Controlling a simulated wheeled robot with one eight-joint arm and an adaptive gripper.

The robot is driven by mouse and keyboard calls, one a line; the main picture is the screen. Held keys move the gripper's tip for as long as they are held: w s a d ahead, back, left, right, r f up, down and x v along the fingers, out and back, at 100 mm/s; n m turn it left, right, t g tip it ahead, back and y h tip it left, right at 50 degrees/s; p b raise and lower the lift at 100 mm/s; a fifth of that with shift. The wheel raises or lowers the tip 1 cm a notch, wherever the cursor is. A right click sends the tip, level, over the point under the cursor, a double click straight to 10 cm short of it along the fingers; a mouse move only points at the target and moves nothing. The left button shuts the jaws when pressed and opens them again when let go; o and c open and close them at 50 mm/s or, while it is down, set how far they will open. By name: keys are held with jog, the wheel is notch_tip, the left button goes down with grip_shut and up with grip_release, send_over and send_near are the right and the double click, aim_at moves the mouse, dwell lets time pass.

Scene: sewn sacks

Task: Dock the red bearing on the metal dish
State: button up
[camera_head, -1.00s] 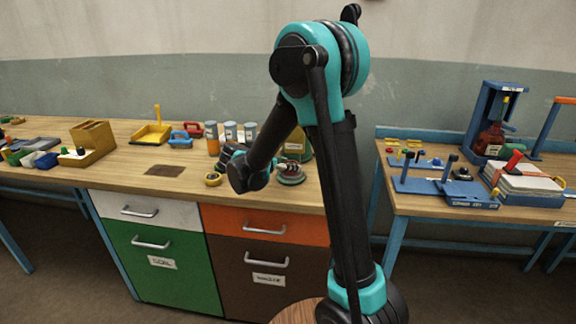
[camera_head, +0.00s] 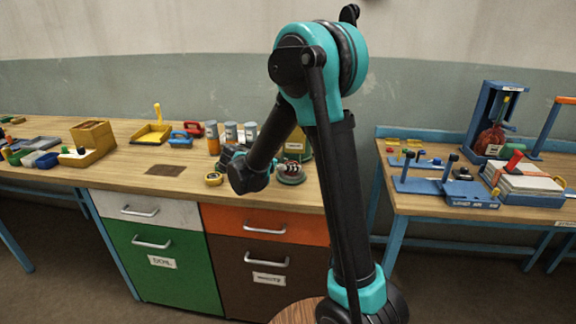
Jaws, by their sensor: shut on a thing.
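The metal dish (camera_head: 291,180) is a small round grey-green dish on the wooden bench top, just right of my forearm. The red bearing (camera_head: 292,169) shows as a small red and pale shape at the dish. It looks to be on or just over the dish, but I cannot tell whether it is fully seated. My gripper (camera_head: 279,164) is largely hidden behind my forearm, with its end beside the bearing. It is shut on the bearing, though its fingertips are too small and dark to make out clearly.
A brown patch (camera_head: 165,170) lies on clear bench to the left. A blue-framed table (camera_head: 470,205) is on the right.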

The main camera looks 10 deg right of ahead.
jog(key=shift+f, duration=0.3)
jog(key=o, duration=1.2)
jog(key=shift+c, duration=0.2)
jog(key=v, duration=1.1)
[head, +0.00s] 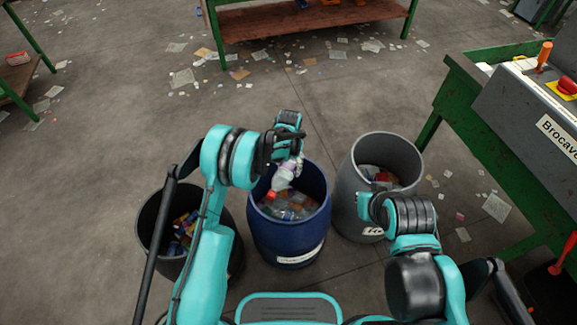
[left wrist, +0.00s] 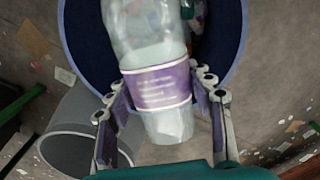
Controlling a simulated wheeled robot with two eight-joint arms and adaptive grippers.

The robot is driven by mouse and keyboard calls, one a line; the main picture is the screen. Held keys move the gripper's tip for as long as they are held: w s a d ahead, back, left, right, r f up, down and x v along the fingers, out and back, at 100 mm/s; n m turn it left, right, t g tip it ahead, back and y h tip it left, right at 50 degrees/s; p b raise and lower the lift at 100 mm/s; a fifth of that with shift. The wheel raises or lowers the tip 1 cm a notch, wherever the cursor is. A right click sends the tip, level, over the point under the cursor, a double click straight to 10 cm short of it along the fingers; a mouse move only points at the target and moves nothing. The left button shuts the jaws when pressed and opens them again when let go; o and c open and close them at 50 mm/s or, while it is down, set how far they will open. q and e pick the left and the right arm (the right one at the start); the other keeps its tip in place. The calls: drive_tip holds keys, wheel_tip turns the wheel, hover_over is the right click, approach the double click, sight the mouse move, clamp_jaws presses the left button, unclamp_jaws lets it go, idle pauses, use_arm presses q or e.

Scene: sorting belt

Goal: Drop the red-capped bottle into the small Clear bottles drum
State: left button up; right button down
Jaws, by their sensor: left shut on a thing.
§
Extract the full listing above verbatim; pictures are to be left out of the copy.

> Full solution:
Controlling a simulated wheeled robot with one eight-joint arm and an adaptive gripper.

The robot is driven by mouse and keyboard calls, one a line; the main picture is the screen. Held keys move the gripper's tip for as long as they are held: w s a d ahead, back, left, right, r f up, down and x v along the fingers, out and back, at 100 mm/s; n m turn it left, right, t g tip it ahead, back and y h tip it left, right at 50 degrees/s; p b raise and lower the lift at 100 mm/s; a fifth of that with shift. The wheel raises or lowers the tip 1 cm a notch, wherever the cursor is. A right click sends the tip, level, over the point under the cursor, a double click straight to 10 cm short of it along the fingers; a mouse move only points at the target and moves nothing. The left button shuts the jaws when pressed and opens them again when let go; o and c open and close them at 50 mm/s or, while it is down, set how far they will open. By name: keys are held with jog, the wheel is notch_tip, the left button goes down with grip_shut and up with grip_release, send_over and send_near are the right and the double click, aim_at moves the mouse, dwell lets time pass.

Scene: sewn sacks

Task: Dock the red bearing on the metal dish
State: button up
[camera_head, -1.00s] 
[camera_head, +0.00s] 
Jaws, by their sensor: shut on a thing.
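The metal dish (camera_head: 291,180) is a small round grey-green dish on the wooden bench top, just right of my forearm. The red bearing (camera_head: 292,169) shows as a small red and pale shape at the dish. It looks to be on or just over the dish, but I cannot tell whether it is fully seated. My gripper (camera_head: 279,164) is largely hidden behind my forearm, with its end beside the bearing. It is shut on the bearing, though its fingertips are too small and dark to make out clearly.
A brown patch (camera_head: 165,170) lies on clear bench to the left. A blue-framed table (camera_head: 470,205) is on the right.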

The main camera looks 10 deg right of ahead.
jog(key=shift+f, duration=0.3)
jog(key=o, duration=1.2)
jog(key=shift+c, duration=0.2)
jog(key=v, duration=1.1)
[head, +0.00s] 
[left wrist, +0.00s] 
Controlling a simulated wheeled robot with two eight-joint arms and adaptive grippers.

The robot is driven by mouse and keyboard calls, one a line; the main picture is the screen. Held keys move the gripper's tip for as long as they are held: w s a d ahead, back, left, right, r f up, down and x v along the fingers, out and back, at 100 mm/s; n m turn it left, right, t g tip it ahead, back and y h tip it left, right at 50 degrees/s; p b raise and lower the lift at 100 mm/s; a fifth of that with shift. The wheel raises or lowers the tip 1 cm a notch, wherever the cursor is. A right click sends the tip, level, over the point under the cursor, a double click straight to 10 cm short of it along the fingers; a mouse move only points at the target and moves nothing. The left button shuts the jaws when pressed and opens them again when let go; o and c open and close them at 50 mm/s or, while it is down, set how far they will open. q and e pick the left and the right arm (the right one at the start); the other keeps its tip in place. The calls: drive_tip holds keys, wheel_tip turns the wheel, hover_over is the right click, approach the double click, sight the mouse move, clamp_jaws presses the left button, unclamp_jaws lets it go, idle pauses, use_arm presses q or e.

Scene: sorting belt

Goal: Drop the red-capped bottle into the small Clear bottles drum
State: left button up; right button down
Jaws, by their sensor: left shut on a thing.

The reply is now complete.